Por outro lado, as mídias ocidentais e brasileiras ainda têm dificuldades em retratar todas as perspectivas do conflito Israel-Palestina. A binariedade da cobertura de conflitos é um dos grandes problemas enfrentados pelo jornalismo brasileiro, uma perspectiva que, segundo as autoras, tende a ocultar detalhes e complexidades dessas histórias.
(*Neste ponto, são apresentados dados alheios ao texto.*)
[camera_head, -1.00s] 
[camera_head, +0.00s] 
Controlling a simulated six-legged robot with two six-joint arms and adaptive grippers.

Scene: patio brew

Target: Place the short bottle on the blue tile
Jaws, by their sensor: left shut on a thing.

No caso da cobertura brasileira sobre o conflito Israel-Palestina, é preciso considerar, por exemplo, a recente aproximação da extrema direita brasileira à Israel, por suas agendas religiosas e políticas internas, fato que reconfigura as narrativas do conflito:
“[Há] uma relação íntima entre política, conflito e mídia, em que os fatores estruturais da formação de produtos jornalísticos são diretamente atravessados pela estrutura político-militar dos conflitos e, em simultâneo, a atuação midiática é parte central para o desenrolar dos eventos de violência, bem como, elemento fundamental para estruturação da paz”.
Daniela Osvald Ramos e Vitória Paschoal Baldin
As autoras concluem que, apesar das muitas dificuldades na implementação, observa-se um "cenário complexo, mas surpreendentemente positivo", com avanços no jornalismo brasileiro em direção a um jornalismo para a paz.